Design and Implementation of Parallel Computing Models for Solar Radiation Simulation

Abstract

In order to simulate geographical phenomenon, many complex and high precision models have been developed by scientists. But at most time common hardware and implementation of those computation models are not capable of processing large amounts of data, and the time performance might be unacceptable. Nowadays, the growth in the speed of modern graphics processing units is incredible, and the flops/dollar radio provided by GPU is also growing very fast, which makes large scale GPU clusters gain popularity in the scientific computing community. However, GPU programming and clusters' software deployment and development are associated with a number of challenges.

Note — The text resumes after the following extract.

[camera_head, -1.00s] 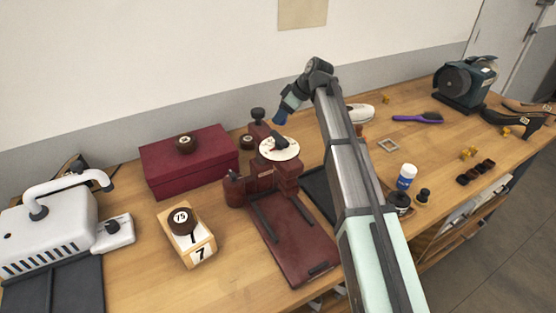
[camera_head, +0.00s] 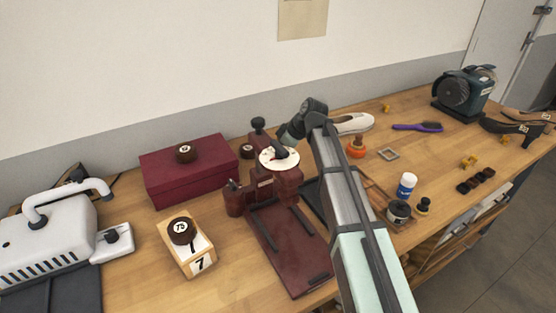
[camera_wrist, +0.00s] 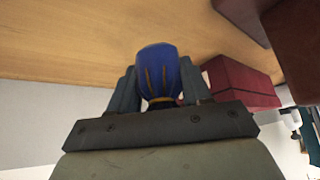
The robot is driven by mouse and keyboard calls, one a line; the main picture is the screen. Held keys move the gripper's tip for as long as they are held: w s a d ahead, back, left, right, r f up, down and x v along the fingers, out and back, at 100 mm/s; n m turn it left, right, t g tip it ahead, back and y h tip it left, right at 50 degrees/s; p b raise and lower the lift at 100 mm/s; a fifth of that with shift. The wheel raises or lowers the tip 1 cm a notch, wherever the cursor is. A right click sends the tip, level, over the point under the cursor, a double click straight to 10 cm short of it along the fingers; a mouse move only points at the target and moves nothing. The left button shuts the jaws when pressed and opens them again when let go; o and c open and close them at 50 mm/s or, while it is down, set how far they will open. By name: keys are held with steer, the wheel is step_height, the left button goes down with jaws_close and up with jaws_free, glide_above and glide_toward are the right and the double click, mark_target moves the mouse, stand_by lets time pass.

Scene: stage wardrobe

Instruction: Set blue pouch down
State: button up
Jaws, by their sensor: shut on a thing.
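The blue pouch (camera_wrist: 158,65) shows in the wrist view as a blue bundle gathered by a yellowish tie. My gripper (camera_wrist: 160,88) is shut on it, with one dark finger on each side. In the head view the end of my arm is behind the dark red embossing machine (camera_head: 262,184) with the white round dial (camera_head: 275,160). The pouch and fingertips are hidden there. The wooden tabletop (camera_wrist: 95,35) fills the upper part of the wrist view beyond the pouch; whether the pouch touches it I cannot tell.
A dark red box (camera_head: 189,172) stands left of the machine and also shows in the wrist view (camera_wrist: 242,84). A number block (camera_head: 187,247) stands in front of the box.

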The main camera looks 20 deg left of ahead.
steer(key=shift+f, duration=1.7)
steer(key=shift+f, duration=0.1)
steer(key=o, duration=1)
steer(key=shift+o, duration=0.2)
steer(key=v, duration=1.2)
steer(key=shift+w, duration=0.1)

In this thesis, the geo-science model developed by I. D. Dobreva and M. P. Bishop proposed in A Spatial Temporal, Topographic and Spectral GIS based Solar Radiation Model (SRM) was analyzed. I built a heterogeneous cluster and developed its software framework which could provide powerful computation service for complex geographic models. Time performance and computation accuracy has been analyzed. Issues and challenges such as GPU programming, job balancing and scheduling are addressed.

The SRM application running on this framework can process data fast enough and be able to give researchers rendering images as feedback in a short time, which improved the performance by hundreds of times when compared to the current performance in our available hardware, and the speedup can easily be scaled by adding new machines.